DATASET ROWS:
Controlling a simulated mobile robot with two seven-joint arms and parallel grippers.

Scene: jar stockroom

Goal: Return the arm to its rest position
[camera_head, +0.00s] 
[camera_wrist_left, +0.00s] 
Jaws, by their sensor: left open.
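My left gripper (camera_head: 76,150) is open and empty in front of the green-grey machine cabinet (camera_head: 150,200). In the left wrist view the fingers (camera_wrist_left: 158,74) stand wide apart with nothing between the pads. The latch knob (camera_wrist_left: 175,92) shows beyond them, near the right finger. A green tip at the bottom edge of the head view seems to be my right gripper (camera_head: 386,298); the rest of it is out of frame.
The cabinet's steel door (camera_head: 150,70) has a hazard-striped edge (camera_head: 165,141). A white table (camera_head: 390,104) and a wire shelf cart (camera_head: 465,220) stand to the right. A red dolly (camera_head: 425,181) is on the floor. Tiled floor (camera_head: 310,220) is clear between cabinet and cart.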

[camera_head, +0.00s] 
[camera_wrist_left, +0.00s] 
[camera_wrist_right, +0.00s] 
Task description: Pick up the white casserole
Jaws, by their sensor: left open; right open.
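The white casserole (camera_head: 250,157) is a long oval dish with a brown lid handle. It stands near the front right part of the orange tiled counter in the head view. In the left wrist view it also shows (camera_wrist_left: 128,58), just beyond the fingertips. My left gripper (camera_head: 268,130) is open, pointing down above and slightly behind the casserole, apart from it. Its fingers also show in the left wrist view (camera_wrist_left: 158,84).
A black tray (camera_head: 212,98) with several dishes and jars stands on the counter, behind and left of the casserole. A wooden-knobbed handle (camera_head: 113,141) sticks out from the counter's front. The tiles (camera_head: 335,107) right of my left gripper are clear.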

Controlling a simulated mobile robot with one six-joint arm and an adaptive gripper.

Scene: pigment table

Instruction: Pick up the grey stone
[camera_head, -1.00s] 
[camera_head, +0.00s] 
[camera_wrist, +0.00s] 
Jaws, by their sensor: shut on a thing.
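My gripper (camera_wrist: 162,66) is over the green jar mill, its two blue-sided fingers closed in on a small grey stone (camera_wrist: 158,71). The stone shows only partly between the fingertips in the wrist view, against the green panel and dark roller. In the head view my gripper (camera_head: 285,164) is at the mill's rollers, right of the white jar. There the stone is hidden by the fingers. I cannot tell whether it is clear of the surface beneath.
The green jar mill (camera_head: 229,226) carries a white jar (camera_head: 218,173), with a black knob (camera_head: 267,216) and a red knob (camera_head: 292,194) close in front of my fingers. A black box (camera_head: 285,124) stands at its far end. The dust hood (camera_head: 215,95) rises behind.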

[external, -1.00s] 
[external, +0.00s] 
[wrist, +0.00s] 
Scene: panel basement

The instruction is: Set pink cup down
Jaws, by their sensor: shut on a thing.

WHAT TO DO:
Which lines in the records above contain the string "simulated"? Copy each one.

SOLUTION FOR THIS TASK:
Controlling a simulated mobile robot with two seven-joint arms and parallel grippers.
Controlling a simulated mobile robot with one six-joint arm and an adaptive gripper.

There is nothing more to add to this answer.